The Safe-T-Cam Program is an Roads and Maritime Services (RMS) initiative that aims to reduce the risk associated with heavy vehicle driver fatigue in an effort to prevent heavy vehicle accidents.
The Safe-T-Cam system is an automated monitoring system that uses digital camera technology to read heavy vehicles’ number plates to enable RMS to monitor heavy vehicle movements.
Safe-T-Cam detects and provides data on heavy vehicle incidents relating to:
- Driver fatigue.
- Fail to enter Heavy Vehicle Checking Station.
The broad objectives of the Safe-T-Cam Program are to:
- Improve road safety by reducing the incidence of heavy vehicle crashes and changing driver and operator behaviour in relation to travel time (driver fatigue).
- Promote compliance with enforcement systems by detecting incidents of heavy vehicle avoidance behaviours.
- Identify unregistered heavy vehicles operating on NSW roads and enforce vehicle registration regulations.
- Improve the efficiency of RMS’ enforcement strategies by establishing improved intelligence of vehicle movements.
- Improve traffic management by generating accurate information on heavy vehicle movements throughout NSW.
RMS Heavy Vehicle enforcement program includes:
- Approximately 280 heavy vehicle regulation inspectors.
- In excess of 100 cars fitted with in-car technology which allows inspectors to use risk based methodology during intercepts for RMS heavy vehicle checks to ensure compliance with relevant road legislation.
- 8 heavy vehicle checking stations located at:
Mt White (northbound and southbound on the F3 freeway)
Mt Boyce (Great Western Highway)
Marulan (northbound and southbound on the Hume Highway)
Bell (Bells Line of Road)
Kankool (New England Highway)
Chinderah (Pacific Highway)
Pine Creek (Pacific Highway)
Twelve Mile Creek (Pacific Highway)
- 27 Safe-T-Cam cameras at 24 locations in NSW linked with 13 Safe-T-Cam sites in South Australia.
- Approximately 200 fixed roadside inspection sites.
The Safe-T-Cam network
The Safe-T-Cam network consists of 24 Safe-T-Cam sites located on major routes throughout NSW, clearly marked with road-side signage. The network monitors heavy vehicle travel times, registration status and detects vehicles that fail to enter heavy vehicle checking stations for compliance checks.
Heavy vehicle checking stations
Safe-T-Cam is used to assist inspectors at heavy vehicle checking stations to verify drivers’ work diaries against heavy vehicle travel times and to detect heavy vehicles that fail to enter for a required compliance check.
Vehicle regulation inspectors
In excess of 100 RMS enforcement vehicles now have in-car technology. These in-car computers provide RMS vehicle inspectors with the ability to query licence and registration details and view Safe-T-Cam images and data at the roadside.

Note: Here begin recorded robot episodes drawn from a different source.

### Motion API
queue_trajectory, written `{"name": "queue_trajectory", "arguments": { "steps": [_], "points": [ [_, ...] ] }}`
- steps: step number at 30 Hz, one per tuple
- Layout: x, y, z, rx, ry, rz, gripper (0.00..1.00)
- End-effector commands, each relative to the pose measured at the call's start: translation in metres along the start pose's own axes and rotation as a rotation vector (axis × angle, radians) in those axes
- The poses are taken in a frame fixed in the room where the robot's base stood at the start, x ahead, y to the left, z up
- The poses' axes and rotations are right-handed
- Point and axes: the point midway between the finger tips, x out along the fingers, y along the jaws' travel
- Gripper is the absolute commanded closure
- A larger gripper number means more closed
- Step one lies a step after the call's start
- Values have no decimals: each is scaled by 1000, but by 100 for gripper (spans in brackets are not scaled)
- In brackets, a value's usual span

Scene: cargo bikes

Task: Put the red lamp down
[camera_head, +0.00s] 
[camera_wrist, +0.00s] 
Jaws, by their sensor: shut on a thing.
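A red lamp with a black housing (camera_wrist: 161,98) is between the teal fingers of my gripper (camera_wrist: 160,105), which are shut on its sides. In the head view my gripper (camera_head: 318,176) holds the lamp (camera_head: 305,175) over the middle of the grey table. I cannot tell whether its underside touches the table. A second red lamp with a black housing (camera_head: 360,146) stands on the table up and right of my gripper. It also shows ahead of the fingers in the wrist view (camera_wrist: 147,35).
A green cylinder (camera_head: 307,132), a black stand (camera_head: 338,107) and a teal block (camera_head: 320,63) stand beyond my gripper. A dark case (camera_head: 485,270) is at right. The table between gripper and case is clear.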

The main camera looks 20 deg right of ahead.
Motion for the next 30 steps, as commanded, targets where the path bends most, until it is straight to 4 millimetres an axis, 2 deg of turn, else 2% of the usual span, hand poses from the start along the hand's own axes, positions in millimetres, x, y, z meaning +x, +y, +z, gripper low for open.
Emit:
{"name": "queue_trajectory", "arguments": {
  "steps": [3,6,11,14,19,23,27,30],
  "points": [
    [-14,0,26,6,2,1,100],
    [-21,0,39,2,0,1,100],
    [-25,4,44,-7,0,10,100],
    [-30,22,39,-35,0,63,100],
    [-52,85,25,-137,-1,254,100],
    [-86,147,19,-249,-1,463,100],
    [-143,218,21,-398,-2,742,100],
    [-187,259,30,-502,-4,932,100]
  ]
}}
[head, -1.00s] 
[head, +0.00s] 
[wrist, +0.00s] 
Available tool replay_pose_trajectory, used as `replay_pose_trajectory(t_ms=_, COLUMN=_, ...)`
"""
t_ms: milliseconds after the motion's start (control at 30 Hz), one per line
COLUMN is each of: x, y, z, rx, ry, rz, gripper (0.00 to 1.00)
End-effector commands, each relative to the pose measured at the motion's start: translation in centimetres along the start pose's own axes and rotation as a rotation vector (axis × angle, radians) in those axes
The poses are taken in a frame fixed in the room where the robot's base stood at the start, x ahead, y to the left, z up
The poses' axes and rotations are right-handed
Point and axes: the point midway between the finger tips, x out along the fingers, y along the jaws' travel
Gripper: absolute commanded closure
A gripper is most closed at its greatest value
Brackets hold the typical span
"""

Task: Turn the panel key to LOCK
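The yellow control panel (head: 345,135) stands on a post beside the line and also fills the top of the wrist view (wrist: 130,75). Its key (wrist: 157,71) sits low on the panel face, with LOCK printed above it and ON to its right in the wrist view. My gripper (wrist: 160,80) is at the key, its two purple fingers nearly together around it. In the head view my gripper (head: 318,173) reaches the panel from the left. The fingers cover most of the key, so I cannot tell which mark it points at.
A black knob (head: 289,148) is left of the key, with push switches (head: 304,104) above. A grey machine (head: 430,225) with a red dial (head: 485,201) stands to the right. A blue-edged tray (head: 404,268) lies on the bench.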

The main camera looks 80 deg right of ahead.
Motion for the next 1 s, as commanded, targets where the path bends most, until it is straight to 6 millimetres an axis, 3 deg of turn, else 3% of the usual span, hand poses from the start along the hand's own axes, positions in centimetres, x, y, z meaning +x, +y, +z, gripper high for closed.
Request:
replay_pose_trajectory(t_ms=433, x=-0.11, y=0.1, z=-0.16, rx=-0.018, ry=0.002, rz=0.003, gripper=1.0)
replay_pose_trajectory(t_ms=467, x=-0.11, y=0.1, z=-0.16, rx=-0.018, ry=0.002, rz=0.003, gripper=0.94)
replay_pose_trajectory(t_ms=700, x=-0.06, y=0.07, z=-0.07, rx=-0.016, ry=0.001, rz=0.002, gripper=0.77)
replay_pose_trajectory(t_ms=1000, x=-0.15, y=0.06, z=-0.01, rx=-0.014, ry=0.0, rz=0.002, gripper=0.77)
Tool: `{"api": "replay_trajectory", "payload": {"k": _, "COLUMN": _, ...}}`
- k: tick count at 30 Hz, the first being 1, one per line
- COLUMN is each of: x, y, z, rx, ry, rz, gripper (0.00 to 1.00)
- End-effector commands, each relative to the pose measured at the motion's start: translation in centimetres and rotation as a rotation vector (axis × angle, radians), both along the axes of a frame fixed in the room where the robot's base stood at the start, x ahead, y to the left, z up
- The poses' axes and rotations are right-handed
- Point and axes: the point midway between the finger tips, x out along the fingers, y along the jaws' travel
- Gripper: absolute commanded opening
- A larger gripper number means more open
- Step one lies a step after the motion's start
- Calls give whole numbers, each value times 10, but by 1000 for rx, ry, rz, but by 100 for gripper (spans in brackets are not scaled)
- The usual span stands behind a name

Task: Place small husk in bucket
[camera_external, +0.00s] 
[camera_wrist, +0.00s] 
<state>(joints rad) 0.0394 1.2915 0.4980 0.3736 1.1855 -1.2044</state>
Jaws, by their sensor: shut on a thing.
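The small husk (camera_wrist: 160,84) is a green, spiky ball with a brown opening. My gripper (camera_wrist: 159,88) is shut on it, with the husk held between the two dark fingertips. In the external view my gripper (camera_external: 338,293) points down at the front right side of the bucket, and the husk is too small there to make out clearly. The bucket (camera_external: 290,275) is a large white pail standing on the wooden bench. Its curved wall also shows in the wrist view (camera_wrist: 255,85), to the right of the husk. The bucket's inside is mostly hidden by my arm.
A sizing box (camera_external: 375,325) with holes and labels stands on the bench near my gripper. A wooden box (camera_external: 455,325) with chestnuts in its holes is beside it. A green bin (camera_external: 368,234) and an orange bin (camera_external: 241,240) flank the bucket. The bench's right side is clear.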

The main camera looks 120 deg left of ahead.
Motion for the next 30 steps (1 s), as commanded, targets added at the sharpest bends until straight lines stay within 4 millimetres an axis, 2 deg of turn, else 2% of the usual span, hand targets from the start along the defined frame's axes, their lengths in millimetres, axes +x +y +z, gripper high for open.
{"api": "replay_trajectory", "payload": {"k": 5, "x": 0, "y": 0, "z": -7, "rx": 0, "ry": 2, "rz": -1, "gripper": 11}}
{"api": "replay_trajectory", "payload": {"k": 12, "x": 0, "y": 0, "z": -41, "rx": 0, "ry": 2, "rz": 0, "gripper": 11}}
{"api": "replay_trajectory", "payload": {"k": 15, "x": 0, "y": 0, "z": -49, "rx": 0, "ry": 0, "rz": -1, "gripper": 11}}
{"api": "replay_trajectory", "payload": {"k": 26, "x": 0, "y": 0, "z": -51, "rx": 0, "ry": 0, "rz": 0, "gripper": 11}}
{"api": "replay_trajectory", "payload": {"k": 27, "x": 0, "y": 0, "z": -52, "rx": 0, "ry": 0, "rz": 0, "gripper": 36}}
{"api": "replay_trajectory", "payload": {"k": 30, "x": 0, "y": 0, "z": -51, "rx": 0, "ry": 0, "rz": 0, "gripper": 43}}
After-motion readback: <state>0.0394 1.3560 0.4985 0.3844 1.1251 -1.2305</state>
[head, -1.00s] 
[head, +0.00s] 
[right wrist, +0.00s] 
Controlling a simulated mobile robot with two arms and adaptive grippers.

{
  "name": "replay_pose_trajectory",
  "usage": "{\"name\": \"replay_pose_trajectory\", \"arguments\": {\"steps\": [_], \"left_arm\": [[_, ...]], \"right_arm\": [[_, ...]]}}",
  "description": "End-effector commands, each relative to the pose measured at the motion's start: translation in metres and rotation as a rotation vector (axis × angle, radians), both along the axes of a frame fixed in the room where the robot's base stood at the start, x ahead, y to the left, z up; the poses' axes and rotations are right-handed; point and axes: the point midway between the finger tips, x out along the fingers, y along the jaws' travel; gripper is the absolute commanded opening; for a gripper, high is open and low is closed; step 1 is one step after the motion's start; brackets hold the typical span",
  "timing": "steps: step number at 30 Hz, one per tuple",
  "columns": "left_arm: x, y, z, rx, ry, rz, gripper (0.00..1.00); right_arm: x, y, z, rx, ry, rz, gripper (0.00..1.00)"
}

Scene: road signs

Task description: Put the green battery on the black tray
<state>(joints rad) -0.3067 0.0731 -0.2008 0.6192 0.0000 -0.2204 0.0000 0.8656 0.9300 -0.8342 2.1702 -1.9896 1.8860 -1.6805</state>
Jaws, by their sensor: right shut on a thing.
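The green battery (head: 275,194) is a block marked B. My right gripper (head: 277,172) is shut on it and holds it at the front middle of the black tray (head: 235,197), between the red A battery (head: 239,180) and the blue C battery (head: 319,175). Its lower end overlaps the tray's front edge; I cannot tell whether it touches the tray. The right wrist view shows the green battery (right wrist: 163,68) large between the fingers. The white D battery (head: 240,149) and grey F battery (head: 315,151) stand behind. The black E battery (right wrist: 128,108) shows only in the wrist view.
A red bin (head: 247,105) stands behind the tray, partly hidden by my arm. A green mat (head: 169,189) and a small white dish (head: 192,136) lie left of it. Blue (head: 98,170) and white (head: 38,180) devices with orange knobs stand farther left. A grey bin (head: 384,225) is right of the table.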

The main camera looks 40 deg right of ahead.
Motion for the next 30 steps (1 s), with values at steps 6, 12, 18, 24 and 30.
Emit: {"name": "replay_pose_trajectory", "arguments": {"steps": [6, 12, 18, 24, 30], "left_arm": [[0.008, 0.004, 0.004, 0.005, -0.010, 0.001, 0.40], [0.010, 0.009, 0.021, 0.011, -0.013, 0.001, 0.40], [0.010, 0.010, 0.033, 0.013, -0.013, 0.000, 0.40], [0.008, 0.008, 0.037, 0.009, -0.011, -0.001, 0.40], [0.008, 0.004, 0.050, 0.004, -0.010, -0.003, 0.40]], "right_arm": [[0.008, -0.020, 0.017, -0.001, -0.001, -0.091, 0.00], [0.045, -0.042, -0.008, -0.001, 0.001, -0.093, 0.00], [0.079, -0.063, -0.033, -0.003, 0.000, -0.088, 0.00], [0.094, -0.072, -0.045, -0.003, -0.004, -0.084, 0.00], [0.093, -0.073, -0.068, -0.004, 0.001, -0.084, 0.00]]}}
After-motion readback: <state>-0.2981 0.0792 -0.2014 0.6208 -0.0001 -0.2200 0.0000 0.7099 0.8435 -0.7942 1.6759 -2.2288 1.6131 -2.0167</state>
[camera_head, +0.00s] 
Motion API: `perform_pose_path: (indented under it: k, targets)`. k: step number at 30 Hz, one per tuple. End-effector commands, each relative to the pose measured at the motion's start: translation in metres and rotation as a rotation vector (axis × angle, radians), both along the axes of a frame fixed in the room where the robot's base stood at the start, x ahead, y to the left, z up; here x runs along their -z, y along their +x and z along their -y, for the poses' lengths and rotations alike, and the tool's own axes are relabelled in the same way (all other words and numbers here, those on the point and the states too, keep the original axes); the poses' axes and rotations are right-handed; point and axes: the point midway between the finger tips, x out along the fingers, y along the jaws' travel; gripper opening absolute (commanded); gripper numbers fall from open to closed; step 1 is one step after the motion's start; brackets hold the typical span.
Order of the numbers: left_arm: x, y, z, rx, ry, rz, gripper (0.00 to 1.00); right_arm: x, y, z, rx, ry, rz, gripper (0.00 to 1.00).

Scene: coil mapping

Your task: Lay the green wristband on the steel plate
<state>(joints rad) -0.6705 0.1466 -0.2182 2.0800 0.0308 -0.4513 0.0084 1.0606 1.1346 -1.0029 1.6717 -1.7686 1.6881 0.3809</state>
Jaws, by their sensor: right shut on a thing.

Inspectors can check NSW licences and registration data through RMS database, and also check interstate licences and registrations through NEVDIS (National Exchange of Vehicle and Driver Information System).
RMS enforcement vehicles have the capacity to enable inspectors to input vehicle sightings into the Safe-T-Cam system, thereby expanding the network of Safe-T-Cam sites and associated monitoring.
Managing heavy vehicle fatigue
Fatigue is a major contributing factor in heavy vehicle accidents.
Safe-T-Cam continues to assist RMS in building profiles of heavy vehicle operators and drivers, and provides valuable information on the incidence of fatigue on major transports routes throughout NSW.
Obligations, responsibilities and requirements
- Drivers are legally obligated to tell their employers if their journey requires them to exceed permitted fatigue management obligations under current legislation.
- It is an offence for an employer or any person to cause or permit a breach of legislation, and they may be guilty of an offence, not just the driver.
- It is a requirement to ensure that drivers provide copies of their work diary records to their operator or record keeper within 21 days. The maximum penalty for failing to comply is in excess of $1500.
- It is a requirement to ensure that operators obtain copies of a driver’s work diary records and keep them for 3 years. The maximum penalty for failing to comply is in excess of $8000.
- RMS may issue to an operator a Notice to Produce, including requests for work diary records. The maximum penalty for failing to comply is in excess of $2000.
What is a heavy vehicle?
A heavy vehicle is defined as a motor vehicle or trailer that has a GVM greater than 4.5 tonnes, and includes: a special purpose vehicle that has such a GVM, and a passenger-carrying vehicle that has such a GVM.
What speed limit applies to heavy vehicles?
The maximum speed limit for a heavy vehicle in NSW is 100 km/h.